En somme, dans la première quête, la théologie sert de contre-épreuve à une historiographie positive ; dans la seconde, elle relance la génétique et la sémiotique des textes ; et dans la troisième, elle légitime leur anthropologie plurielle. La description de ce qui s’échange en termes de concepts, de méthodes et de disciplines qui gravitent autour des questions théologiques reste sans doute à développer en suivant de plus près les êtres et les choses à multiples échelles qui s’associent en séquences variées selon les continents. Mais je voudrais revenir à la sociologie qui sur ces questions aurait tenté de prendre la place de la théologie. Si une lecture contemporaine des FEVR peut conduire à ce dernier constat, les choses ne sont pas allées de soi jusqu’aujourd’hui. Une généalogie des embarras s’impose à cet égard.
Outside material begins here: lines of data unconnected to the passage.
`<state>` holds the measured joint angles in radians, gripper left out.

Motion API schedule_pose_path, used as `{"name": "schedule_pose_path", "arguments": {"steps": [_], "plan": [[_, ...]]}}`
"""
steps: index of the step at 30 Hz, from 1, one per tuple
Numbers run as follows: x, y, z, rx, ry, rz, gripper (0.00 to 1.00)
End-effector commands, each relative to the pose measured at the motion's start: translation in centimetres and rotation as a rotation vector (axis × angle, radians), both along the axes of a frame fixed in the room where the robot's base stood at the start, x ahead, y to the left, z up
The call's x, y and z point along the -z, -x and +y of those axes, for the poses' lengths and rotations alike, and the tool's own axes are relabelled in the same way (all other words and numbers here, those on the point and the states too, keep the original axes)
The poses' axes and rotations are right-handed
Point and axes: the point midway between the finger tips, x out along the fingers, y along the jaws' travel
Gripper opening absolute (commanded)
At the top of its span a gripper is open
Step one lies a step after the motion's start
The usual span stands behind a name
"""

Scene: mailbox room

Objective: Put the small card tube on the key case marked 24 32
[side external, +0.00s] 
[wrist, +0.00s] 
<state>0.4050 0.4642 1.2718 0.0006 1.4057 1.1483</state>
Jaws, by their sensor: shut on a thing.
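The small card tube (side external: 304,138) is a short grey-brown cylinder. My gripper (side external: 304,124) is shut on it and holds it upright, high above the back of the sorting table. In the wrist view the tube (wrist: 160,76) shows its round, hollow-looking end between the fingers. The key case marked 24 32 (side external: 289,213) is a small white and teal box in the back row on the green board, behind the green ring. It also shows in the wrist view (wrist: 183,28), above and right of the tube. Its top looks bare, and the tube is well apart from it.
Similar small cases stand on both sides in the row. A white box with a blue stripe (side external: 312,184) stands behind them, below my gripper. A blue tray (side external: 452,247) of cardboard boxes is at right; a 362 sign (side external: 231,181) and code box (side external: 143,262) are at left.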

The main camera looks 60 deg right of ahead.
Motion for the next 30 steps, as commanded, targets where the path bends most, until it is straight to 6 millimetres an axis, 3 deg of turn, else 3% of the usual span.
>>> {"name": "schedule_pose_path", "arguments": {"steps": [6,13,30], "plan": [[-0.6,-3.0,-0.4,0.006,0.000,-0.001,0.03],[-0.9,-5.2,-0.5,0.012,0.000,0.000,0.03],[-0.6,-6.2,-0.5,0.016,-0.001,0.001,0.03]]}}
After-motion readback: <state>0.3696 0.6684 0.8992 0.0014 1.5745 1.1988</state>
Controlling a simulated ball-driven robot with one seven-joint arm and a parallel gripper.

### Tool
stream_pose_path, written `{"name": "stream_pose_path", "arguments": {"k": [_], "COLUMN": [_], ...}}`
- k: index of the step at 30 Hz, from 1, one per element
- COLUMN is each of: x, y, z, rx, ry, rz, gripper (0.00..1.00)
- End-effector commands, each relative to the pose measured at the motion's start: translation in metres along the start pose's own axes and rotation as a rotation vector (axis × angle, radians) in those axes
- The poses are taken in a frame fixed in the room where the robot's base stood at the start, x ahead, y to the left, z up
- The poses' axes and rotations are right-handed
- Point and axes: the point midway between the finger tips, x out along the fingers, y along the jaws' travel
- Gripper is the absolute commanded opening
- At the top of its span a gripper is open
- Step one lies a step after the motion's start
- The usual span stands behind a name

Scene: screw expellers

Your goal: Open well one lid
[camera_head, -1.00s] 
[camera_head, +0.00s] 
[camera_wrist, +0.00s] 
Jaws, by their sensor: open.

Après la scène des Trois quêtes du Jésus historique, je voudrais ainsi prendre pour exemple certaines médiations par lesquelles la sociologie des religions s’est reconstruite après-guerre contre, mais aussi tout contre la sociologie pastorale, du moins dans le cas expérimental de la France.

Témoin et acteur de ce moment, François-André Isambert constate dans un ultime bilan (ASSR, n° 93, 1996) que sans l’engagement d’un groupe de dissidents de la sociographie catholique, la sociologie universitaire n’aurait pu se réinscrire dans les lignées durkheimienne et wébérienne et indexer leurs visées à une sorte d’anthropologie générale des instances symboliques. Au début des années 1950, les barrières douanières entre sociologie et théologie étaient comme posées par Gabriel Le Bras pour être mieux défaites par Henri Desroche son plus proche collaborateur venu précisément de la théologie. L’exégèse des écrits et des paroles de Le Bras montre ainsi que le doyen canoniste divise l’objet de connaissance en trois mondes : le communiel ou assemblée des adhérents ; le supranaturel où siègent les puissances cachées ; le civil au milieu duquel s’établit la compagnie. Au premier la sociologie, au second la théologie, et au troisième la science politique.
Dans la même veine séparatrice, il ajoute ailleurs : « Il y a des secteurs que le catholique s’interdit d’explorer : celui de la Révélation. Car si les mythes des peuples archaïques sont une invention de la tribu, les mystères chrétiens sont une dictée de Dieu à l’homme qui se borne à traduire en son langage » (sic). Mais ajoute-t-il aussi dans la foulée : « la part de l’homme commence aux écoles de théologie qui surgissent dans des milieux observables dont elles expriment quelques-unes des particularités. »
Il reste à l’ex dominicain Desroche à franchir le pas du fait social total accessible à la description sociologique en affirmant que l’histoire des dieux fait partie de l’histoire des hommes et qu’il n’est de dieux que d’hommes.
Par la multiplication des confrontations entre systèmes de croyances et de pratiques de par le monde, le Groupe de sociologie des religions (GSR) réuni par Desroche tend à rejoindre l’idée de Lévi-Strauss selon laquelle les représentations et les comportements dits religieux n’ont plus rien de spécifique, notamment lorsque les us et coutumes prennent toute la place. Mais la tension entre tradition et modernité résiste à la banalisation de l’objet religieux avec le paradigme de la sécularisation du monde qui domine les débats savants d’un continent l’autre.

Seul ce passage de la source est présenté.